[START DATA BLOCK]
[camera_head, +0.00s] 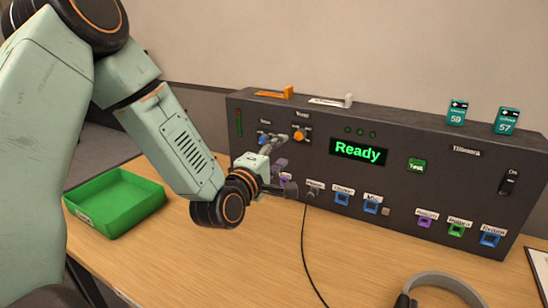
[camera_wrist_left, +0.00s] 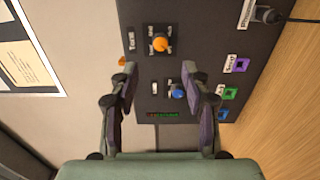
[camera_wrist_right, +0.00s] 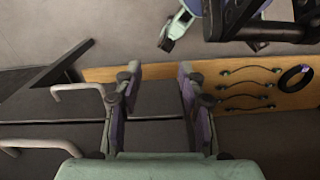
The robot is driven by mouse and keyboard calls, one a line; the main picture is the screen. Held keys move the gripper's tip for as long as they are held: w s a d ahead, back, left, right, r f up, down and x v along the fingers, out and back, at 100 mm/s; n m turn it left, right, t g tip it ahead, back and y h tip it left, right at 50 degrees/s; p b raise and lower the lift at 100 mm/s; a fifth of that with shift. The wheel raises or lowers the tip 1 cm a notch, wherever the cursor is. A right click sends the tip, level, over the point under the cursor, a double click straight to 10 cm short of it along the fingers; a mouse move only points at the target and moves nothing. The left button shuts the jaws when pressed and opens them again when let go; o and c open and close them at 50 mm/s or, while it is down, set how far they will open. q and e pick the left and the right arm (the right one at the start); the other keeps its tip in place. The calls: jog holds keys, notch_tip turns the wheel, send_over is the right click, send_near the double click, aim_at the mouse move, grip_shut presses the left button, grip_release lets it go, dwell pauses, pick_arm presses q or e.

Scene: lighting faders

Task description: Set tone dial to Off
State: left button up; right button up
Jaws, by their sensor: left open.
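The dark control panel (camera_head: 400,180) stands on the desk with two dials at its upper left. One has an orange knob (camera_head: 299,135), the other a blue knob (camera_head: 263,138); their small labels are too blurred to read surely. My left gripper (camera_head: 284,162) is open in front of the panel, just below the dials. In the left wrist view, the blue knob (camera_wrist_left: 177,92) shows between its fingers, nearer the right one, and the orange knob (camera_wrist_left: 160,44) lies beyond the fingertips. No contact is visible. My right gripper (camera_wrist_right: 160,70) is open and empty, away from the panel.
A green tray (camera_head: 115,203) sits on the desk at left. Headphones (camera_head: 440,285) lie at the front right, and a black cable (camera_head: 304,245) runs from the panel. The screen (camera_head: 358,151) reads Ready.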

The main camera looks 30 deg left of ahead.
[END DATA BLOCK]
* **DO THIS**
Repeat the material above in full and unchanged, minus its images.

* **FULL RESPONSE**
[camera_head, +0.00s] 
[camera_wrist_left, +0.00s] 
[camera_wrist_right, +0.00s] 
The robot is driven by mouse and keyboard calls, one a line; the main picture is the screen. Held keys move the gripper's tip for as long as they are held: w s a d ahead, back, left, right, r f up, down and x v along the fingers, out and back, at 100 mm/s; n m turn it left, right, t g tip it ahead, back and y h tip it left, right at 50 degrees/s; p b raise and lower the lift at 100 mm/s; a fifth of that with shift. The wheel raises or lowers the tip 1 cm a notch, wherever the cursor is. A right click sends the tip, level, over the point under the cursor, a double click straight to 10 cm short of it along the fingers; a mouse move only points at the target and moves nothing. The left button shuts the jaws when pressed and opens them again when let go; o and c open and close them at 50 mm/s or, while it is down, set how far they will open. q and e pick the left and the right arm (the right one at the start); the other keeps its tip in place. The calls: jog holds keys, notch_tip turns the wheel, send_over is the right click, send_near the double click, aim_at the mouse move, grip_shut presses the left button, grip_release lets it go, dwell pauses, pick_arm presses q or e.

Scene: lighting faders

Task description: Set tone dial to Off
State: left button up; right button up
Jaws, by their sensor: left open.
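The dark control panel (camera_head: 400,180) stands on the desk with two dials at its upper left. One has an orange knob (camera_head: 299,135), the other a blue knob (camera_head: 263,138); their small labels are too blurred to read surely. My left gripper (camera_head: 284,162) is open in front of the panel, just below the dials. In the left wrist view, the blue knob (camera_wrist_left: 177,92) shows between its fingers, nearer the right one, and the orange knob (camera_wrist_left: 160,44) lies beyond the fingertips. No contact is visible. My right gripper (camera_wrist_right: 160,70) is open and empty, away from the panel.
A green tray (camera_head: 115,203) sits on the desk at left. Headphones (camera_head: 440,285) lie at the front right, and a black cable (camera_head: 304,245) runs from the panel. The screen (camera_head: 358,151) reads Ready.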

The main camera looks 30 deg left of ahead.

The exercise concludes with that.